------ SOURCE DATA ------

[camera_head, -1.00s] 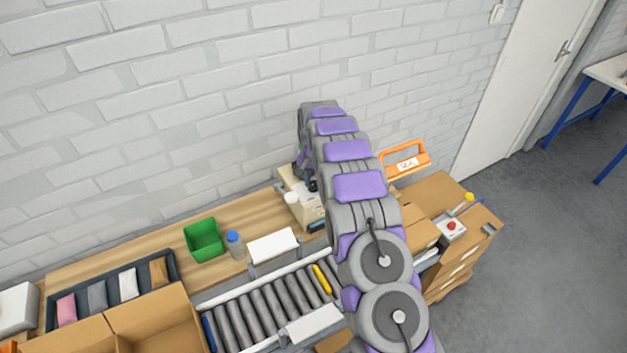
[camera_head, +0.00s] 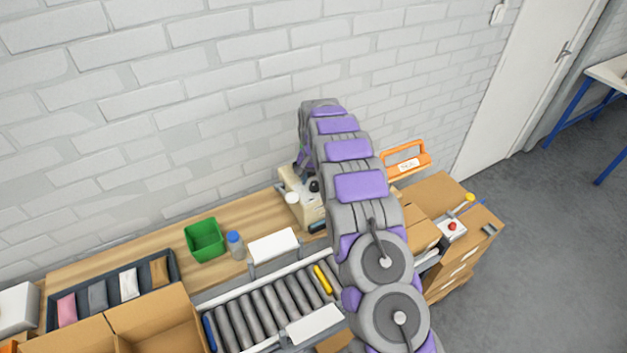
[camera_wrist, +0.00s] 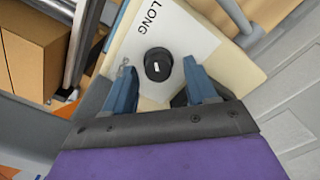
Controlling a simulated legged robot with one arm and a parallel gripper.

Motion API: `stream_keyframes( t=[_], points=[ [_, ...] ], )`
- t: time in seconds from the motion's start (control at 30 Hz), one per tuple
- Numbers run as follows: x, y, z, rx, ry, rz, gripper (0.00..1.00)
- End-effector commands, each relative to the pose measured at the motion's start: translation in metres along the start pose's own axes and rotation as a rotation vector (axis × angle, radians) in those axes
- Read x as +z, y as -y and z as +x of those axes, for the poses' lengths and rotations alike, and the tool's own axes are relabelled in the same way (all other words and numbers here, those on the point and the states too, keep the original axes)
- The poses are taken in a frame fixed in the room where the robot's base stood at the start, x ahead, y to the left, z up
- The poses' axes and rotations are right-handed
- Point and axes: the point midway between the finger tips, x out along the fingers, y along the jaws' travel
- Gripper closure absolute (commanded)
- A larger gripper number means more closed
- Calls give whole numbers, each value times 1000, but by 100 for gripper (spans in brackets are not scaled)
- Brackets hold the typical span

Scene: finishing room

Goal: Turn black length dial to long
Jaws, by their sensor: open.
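The black length dial (camera_wrist: 158,65) is a round knob with a small white mark, on the face of a cream machine (camera_wrist: 240,62). The word LONG is printed on a white label (camera_wrist: 160,25) above and left of the dial in the wrist view. My gripper (camera_wrist: 157,77) is open, with one blue finger on each side of the dial. I cannot tell whether either finger touches it. In the head view the machine (camera_head: 293,197) stands on the wooden bench, and the black dial (camera_head: 314,186) shows just left of my arm. My arm hides the machine's right side.
A roller conveyor (camera_head: 270,305) runs in front of the wooden bench (camera_head: 150,252). A green bin (camera_head: 204,240) and a blue-capped bottle (camera_head: 235,244) stand left of the machine. An orange-handled item (camera_head: 405,160) and cardboard boxes (camera_head: 440,195) are to the right.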

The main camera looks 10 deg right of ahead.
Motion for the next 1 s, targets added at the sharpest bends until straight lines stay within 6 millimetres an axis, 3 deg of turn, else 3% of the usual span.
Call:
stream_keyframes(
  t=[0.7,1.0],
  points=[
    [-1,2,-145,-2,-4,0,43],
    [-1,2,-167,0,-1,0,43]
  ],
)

------

WHAT YOU ARE ASKED TO DO: Take the lines from the line with "- Read x as" through the line with "- Calls give", both ends included, and give them again exactly, with nothing else.

COMPLETE OUTPUT:
- Read x as +z, y as -y and z as +x of those axes, for the poses' lengths and rotations alike, and the tool's own axes are relabelled in the same way (all other words and numbers here, those on the point and the states too, keep the original axes)
- The poses are taken in a frame fixed in the room where the robot's base stood at the start, x ahead, y to the left, z up
- The poses' axes and rotations are right-handed
- Point and axes: the point midway between the finger tips, x out along the fingers, y along the jaws' travel
- Gripper closure absolute (commanded)
- A larger gripper number means more closed
- Calls give whole numbers, each value times 1000, but by 100 for gripper (spans in brackets are not scaled)

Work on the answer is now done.